— START OF EXCERPTED DATA —

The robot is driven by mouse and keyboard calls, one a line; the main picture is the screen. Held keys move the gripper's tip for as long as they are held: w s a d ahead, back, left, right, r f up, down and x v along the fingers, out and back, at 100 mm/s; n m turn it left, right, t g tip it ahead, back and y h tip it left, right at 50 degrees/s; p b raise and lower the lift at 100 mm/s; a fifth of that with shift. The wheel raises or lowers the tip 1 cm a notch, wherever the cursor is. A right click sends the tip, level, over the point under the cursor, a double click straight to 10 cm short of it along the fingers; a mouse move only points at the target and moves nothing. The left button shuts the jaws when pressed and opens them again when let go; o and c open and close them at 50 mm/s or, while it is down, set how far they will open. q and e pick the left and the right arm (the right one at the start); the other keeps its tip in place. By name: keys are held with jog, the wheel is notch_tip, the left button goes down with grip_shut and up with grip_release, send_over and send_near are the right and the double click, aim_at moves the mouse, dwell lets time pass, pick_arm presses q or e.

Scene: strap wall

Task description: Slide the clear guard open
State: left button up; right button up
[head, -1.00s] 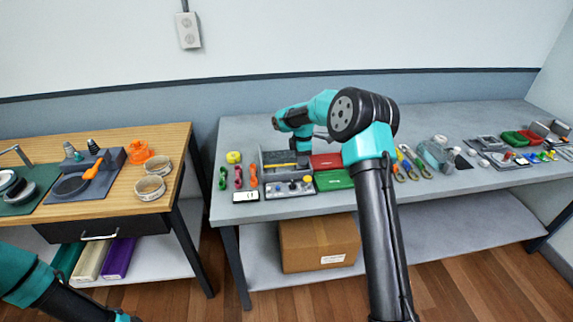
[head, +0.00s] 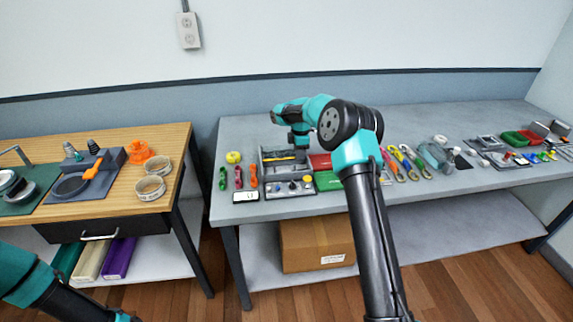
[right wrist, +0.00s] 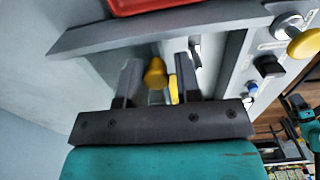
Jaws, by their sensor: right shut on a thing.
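My right gripper (head: 300,143) reaches down over the grey station (head: 268,168) near the left front of the grey table. In the right wrist view its two dark fingers (right wrist: 158,82) are on either side of a yellow knob (right wrist: 155,71), and they are shut on it. A smaller yellow part (right wrist: 174,90) shows just beside the knob. The clear guard itself is hard to make out against the grey station; I cannot tell how far along it stands. Only part of my left arm shows at the lower left of the head view; its gripper is not seen.
A control panel (head: 290,189) with knobs lies in front of the station. Red and green trays (head: 328,180) stand close on its right. Small coloured tools (head: 238,178) lie on its left. Pliers and a bottle (head: 435,155) are farther right. The table behind is mostly clear.

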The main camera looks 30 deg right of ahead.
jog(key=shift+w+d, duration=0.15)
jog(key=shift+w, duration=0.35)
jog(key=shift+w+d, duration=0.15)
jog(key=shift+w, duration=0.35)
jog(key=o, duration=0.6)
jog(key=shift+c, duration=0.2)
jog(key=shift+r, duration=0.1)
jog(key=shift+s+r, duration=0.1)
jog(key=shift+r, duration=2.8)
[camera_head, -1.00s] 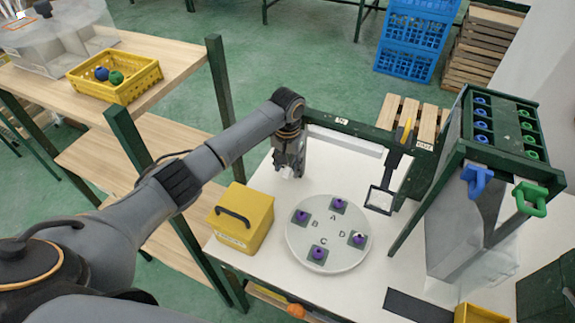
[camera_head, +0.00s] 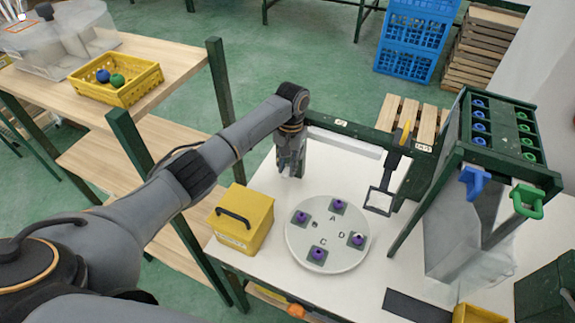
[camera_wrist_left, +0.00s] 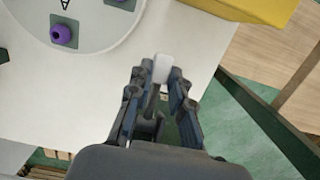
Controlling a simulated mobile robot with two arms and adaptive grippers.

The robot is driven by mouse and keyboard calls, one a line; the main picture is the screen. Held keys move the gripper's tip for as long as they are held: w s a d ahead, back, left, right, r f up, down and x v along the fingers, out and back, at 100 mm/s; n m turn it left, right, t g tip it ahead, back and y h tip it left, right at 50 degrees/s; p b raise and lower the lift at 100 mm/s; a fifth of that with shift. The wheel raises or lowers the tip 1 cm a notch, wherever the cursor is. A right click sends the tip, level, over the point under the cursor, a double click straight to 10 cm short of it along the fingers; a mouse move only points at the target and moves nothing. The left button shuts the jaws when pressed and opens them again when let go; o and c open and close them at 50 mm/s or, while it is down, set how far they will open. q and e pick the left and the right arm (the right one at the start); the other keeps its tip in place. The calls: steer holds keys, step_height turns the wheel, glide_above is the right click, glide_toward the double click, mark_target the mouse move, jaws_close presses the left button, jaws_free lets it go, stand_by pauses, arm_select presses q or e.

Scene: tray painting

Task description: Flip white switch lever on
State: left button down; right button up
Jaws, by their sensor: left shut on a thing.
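My left gripper (camera_head: 290,168) points down at the back left edge of the white table (camera_head: 262,172). In the left wrist view its fingers (camera_wrist_left: 161,74) are closed around a small white block, the white switch lever (camera_wrist_left: 161,66). The lever's tip shows between the fingertips, and its lower part is hidden. I cannot clearly make out the lever in the head view, nor which way it is set. My right gripper is not in view.
A round white plate (camera_head: 328,232) with several purple knobs lies in front of the gripper. A yellow box (camera_head: 243,222) stands to its left. A green frame post (camera_head: 345,127) runs behind, and a black-framed square (camera_head: 379,200) hangs to the right.

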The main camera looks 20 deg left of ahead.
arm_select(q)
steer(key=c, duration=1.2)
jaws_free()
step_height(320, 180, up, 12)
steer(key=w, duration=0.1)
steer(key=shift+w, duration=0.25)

— END OF EXCERPTED DATA —

Leave out the pictures, and copy only the lines from the one holding "The main camera looks 30 deg right of ahead." through the one holding "arm_select presses q or e.", exactly as written.

* **THE REPLY**
The main camera looks 30 deg right of ahead.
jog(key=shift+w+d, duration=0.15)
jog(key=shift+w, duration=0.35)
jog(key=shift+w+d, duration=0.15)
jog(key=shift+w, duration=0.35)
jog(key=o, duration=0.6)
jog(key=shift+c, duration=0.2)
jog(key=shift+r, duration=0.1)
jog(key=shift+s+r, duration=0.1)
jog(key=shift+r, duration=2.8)
[camera_head, -1.00s] 
[camera_head, +0.00s] 
[camera_wrist_left, +0.00s] 
Controlling a simulated mobile robot with two arms and adaptive grippers.

The robot is driven by mouse and keyboard calls, one a line; the main picture is the screen. Held keys move the gripper's tip for as long as they are held: w s a d ahead, back, left, right, r f up, down and x v along the fingers, out and back, at 100 mm/s; n m turn it left, right, t g tip it ahead, back and y h tip it left, right at 50 degrees/s; p b raise and lower the lift at 100 mm/s; a fifth of that with shift. The wheel raises or lowers the tip 1 cm a notch, wherever the cursor is. A right click sends the tip, level, over the point under the cursor, a double click straight to 10 cm short of it along the fingers; a mouse move only points at the target and moves nothing. The left button shuts the jaws when pressed and opens them again when let go; o and c open and close them at 50 mm/s or, while it is down, set how far they will open. q and e pick the left and the right arm (the right one at the start); the other keeps its tip in place. The calls: steer holds keys, step_height turns the wheel, glide_above is the right click, glide_toward the double click, mark_target the mouse move, jaws_close presses the left button, jaws_free lets it go, stand_by pauses, arm_select presses q or e.

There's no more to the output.